To determine how many hot dogs and pretzels the Baynard High School Boosters need to sell to reach their income goal, we can set up a system of equations based on the information provided.
Let:
- \( x \) = number of hot dogs sold
- \( y \) = number of pretzels sold
From the problem, we have two equations:
-
The total number of hot dogs and pretzels must equal 300: \[ x + y = 300 \]
-
The total income from the sales must equal $800: \[ 4x + 2y = 800 \]

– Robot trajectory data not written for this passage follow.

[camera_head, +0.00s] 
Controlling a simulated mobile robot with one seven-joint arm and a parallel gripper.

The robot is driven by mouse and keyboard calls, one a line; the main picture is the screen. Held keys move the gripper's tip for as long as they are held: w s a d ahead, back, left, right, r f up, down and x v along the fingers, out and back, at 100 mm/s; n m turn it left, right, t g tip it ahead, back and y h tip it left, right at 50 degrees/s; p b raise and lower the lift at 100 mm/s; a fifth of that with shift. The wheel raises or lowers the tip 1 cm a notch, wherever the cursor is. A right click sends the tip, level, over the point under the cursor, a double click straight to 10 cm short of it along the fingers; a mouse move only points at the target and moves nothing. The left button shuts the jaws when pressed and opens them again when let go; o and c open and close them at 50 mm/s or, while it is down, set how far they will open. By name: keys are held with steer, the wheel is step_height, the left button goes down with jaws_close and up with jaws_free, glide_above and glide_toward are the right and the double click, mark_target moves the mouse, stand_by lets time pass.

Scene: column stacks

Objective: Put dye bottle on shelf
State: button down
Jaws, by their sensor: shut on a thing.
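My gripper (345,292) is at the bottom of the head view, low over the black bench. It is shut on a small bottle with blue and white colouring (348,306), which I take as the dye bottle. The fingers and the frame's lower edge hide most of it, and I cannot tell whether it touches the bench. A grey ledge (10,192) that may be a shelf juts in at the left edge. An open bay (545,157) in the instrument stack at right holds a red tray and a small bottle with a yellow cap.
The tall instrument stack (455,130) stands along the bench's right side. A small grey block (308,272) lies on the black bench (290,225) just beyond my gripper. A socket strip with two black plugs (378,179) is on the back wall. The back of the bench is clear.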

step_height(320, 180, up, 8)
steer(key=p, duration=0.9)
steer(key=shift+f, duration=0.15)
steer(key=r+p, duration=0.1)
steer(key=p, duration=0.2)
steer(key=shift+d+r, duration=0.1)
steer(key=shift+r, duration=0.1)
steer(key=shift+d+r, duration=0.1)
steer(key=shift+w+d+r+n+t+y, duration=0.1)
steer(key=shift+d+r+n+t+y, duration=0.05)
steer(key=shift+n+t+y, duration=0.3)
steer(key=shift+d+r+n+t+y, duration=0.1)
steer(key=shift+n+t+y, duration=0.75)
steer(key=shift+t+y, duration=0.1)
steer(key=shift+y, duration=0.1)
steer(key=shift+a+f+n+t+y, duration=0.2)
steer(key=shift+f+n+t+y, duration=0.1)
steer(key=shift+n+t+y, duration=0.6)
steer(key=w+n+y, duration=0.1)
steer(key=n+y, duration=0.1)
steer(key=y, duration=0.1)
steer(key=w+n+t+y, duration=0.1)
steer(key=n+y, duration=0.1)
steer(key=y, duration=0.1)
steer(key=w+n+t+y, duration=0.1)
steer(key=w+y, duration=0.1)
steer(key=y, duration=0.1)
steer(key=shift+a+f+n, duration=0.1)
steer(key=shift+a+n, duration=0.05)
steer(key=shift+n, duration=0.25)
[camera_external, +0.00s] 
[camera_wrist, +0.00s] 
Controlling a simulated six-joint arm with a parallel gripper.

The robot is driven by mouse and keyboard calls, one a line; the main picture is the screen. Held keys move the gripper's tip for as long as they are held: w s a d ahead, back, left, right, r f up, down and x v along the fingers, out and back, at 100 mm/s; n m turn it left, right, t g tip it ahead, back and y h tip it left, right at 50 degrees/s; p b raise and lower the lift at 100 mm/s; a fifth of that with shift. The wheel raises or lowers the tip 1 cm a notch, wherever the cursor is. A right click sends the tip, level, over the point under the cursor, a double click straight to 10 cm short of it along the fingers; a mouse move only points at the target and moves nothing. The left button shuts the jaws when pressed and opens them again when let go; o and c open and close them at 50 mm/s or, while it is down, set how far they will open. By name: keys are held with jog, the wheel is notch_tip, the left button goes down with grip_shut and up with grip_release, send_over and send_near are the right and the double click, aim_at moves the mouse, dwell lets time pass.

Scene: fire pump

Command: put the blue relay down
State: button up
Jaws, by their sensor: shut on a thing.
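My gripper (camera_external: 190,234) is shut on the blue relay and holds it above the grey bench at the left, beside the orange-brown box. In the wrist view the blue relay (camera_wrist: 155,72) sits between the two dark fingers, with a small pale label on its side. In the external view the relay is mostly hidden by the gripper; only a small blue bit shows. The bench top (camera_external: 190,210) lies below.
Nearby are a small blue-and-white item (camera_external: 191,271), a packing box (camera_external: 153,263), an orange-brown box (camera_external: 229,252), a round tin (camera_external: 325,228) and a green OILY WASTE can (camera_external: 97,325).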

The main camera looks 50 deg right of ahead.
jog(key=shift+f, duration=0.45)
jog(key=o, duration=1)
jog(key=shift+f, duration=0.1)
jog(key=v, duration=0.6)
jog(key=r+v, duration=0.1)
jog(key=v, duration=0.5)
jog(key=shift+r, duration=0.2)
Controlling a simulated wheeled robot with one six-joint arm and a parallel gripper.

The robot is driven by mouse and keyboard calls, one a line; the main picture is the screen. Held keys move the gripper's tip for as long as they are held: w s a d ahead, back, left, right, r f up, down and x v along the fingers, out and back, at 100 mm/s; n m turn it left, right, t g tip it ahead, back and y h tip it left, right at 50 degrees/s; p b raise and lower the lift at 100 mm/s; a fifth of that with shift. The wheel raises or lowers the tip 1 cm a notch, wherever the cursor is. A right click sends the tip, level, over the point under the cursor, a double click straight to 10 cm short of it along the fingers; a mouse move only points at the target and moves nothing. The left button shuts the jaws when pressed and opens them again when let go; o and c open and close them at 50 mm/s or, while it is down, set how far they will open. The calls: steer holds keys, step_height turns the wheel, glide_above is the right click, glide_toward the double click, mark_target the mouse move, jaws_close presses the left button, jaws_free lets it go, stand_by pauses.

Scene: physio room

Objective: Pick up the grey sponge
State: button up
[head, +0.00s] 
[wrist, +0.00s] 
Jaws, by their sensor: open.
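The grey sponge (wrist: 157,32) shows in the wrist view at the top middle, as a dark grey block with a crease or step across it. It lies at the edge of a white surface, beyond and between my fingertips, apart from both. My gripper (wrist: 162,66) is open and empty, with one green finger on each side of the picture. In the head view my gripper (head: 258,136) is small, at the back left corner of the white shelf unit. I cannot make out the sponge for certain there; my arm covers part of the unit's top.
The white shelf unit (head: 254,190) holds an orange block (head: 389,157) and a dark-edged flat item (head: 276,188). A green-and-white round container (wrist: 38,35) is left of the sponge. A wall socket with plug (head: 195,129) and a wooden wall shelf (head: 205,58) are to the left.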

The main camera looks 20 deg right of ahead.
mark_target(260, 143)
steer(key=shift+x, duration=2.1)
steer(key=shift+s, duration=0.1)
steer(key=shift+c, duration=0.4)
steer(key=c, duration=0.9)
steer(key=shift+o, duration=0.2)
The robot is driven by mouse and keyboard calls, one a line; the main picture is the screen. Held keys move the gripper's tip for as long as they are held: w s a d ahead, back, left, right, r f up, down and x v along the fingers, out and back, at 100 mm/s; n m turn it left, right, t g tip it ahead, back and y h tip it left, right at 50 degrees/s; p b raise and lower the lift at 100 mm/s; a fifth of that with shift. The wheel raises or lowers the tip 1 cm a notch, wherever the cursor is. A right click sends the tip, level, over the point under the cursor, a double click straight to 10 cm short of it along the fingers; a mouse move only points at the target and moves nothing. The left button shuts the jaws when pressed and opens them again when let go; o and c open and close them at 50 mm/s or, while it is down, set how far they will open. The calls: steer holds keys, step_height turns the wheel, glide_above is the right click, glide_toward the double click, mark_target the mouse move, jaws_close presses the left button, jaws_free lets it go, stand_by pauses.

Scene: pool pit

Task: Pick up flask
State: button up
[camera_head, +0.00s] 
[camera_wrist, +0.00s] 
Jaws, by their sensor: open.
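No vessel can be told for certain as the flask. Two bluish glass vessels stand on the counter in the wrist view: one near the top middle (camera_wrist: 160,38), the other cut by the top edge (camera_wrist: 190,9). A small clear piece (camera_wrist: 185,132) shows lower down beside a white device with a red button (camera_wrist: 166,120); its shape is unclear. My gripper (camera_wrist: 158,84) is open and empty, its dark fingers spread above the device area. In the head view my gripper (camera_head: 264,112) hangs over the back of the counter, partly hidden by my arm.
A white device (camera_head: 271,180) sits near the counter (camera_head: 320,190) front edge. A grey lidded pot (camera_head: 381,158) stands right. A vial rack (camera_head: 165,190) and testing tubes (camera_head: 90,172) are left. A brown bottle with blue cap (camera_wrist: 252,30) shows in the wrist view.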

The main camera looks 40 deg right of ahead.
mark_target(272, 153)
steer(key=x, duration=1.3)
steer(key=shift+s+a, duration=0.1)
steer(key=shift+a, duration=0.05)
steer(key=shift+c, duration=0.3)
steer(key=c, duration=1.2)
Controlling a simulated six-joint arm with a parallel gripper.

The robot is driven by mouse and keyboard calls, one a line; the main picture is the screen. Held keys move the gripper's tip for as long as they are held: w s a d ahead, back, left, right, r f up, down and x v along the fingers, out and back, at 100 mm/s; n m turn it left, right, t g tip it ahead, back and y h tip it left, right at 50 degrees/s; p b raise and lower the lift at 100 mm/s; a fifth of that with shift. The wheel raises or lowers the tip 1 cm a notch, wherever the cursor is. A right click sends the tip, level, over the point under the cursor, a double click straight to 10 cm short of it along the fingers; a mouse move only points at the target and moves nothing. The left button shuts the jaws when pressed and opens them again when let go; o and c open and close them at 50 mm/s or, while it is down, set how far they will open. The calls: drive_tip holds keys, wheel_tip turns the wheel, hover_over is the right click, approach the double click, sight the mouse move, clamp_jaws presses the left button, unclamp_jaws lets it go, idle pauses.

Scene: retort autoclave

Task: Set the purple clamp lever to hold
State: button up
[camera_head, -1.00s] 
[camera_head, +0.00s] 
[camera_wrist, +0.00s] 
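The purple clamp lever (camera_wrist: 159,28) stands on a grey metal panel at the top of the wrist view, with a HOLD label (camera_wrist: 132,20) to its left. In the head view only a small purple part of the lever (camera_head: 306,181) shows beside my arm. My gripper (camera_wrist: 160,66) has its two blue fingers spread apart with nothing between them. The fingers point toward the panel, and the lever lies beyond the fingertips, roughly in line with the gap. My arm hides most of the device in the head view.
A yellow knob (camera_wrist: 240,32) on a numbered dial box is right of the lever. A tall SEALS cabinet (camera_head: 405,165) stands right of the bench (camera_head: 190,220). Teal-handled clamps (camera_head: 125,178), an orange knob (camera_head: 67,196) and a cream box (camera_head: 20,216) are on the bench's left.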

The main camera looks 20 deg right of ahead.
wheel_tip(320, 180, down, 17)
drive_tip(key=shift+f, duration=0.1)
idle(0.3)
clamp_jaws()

We can solve these equations step by step.
Step 1: Solve the first equation for \( y \): \[ y = 300 - x \]
Step 2: Substitute \( y \) into the second equation: \[ 4x + 2(300 - x) = 800 \] Distributing the \(2\): \[ 4x + 600 - 2x = 800 \] Combine like terms: \[ 2x + 600 = 800 \] Subtract 600 from both sides: \[ 2x = 200 \] Divide by 2: \[ x = 100 \]
Step 3: Substitute \( x \) back into the first equation to find \( y \): \[ y = 300 - 100 = 200 \]
Therefore, the boosters need to sell 100 hot dogs and 200 pretzels.
So, the correct answer is: 100 hot dogs and 200 pretzels.